**What you need to do:** Please give the listing again, word for word, with nothing left out.

^^^^^^^^^^^^^^^^

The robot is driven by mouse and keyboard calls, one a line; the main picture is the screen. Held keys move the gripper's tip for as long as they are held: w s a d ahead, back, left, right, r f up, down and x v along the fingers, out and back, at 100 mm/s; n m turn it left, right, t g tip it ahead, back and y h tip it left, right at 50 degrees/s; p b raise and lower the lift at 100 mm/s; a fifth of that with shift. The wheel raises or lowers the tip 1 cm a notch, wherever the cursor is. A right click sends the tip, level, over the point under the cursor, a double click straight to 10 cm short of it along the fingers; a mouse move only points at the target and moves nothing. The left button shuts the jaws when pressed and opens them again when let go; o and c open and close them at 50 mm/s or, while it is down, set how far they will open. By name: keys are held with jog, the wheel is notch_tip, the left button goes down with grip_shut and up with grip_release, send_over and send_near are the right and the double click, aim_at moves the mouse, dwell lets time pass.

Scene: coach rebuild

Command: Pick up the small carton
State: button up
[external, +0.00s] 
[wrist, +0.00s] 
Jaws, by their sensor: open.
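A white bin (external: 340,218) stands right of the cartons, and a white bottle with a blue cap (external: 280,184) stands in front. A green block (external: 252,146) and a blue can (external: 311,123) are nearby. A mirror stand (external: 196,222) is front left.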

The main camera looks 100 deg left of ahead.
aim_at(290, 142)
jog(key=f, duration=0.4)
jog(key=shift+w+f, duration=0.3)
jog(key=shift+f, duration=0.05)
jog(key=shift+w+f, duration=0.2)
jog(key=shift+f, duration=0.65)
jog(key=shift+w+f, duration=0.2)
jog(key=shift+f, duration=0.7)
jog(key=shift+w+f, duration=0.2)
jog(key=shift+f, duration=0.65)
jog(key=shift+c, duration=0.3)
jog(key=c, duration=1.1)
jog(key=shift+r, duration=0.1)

^^^^^^^^^^^^^^^^

**Full output:**
The robot is driven by mouse and keyboard calls, one a line; the main picture is the screen. Held keys move the gripper's tip for as long as they are held: w s a d ahead, back, left, right, r f up, down and x v along the fingers, out and back, at 100 mm/s; n m turn it left, right, t g tip it ahead, back and y h tip it left, right at 50 degrees/s; p b raise and lower the lift at 100 mm/s; a fifth of that with shift. The wheel raises or lowers the tip 1 cm a notch, wherever the cursor is. A right click sends the tip, level, over the point under the cursor, a double click straight to 10 cm short of it along the fingers; a mouse move only points at the target and moves nothing. The left button shuts the jaws when pressed and opens them again when let go; o and c open and close them at 50 mm/s or, while it is down, set how far they will open. By name: keys are held with jog, the wheel is notch_tip, the left button goes down with grip_shut and up with grip_release, send_over and send_near are the right and the double click, aim_at moves the mouse, dwell lets time pass.

Scene: coach rebuild

Command: Pick up the small carton
State: button up
[external, +0.00s] 
[wrist, +0.00s] 
Jaws, by their sensor: open.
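A white bin (external: 340,218) stands right of the cartons, and a white bottle with a blue cap (external: 280,184) stands in front. A green block (external: 252,146) and a blue can (external: 311,123) are nearby. A mirror stand (external: 196,222) is front left.

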The main camera looks 100 deg left of ahead.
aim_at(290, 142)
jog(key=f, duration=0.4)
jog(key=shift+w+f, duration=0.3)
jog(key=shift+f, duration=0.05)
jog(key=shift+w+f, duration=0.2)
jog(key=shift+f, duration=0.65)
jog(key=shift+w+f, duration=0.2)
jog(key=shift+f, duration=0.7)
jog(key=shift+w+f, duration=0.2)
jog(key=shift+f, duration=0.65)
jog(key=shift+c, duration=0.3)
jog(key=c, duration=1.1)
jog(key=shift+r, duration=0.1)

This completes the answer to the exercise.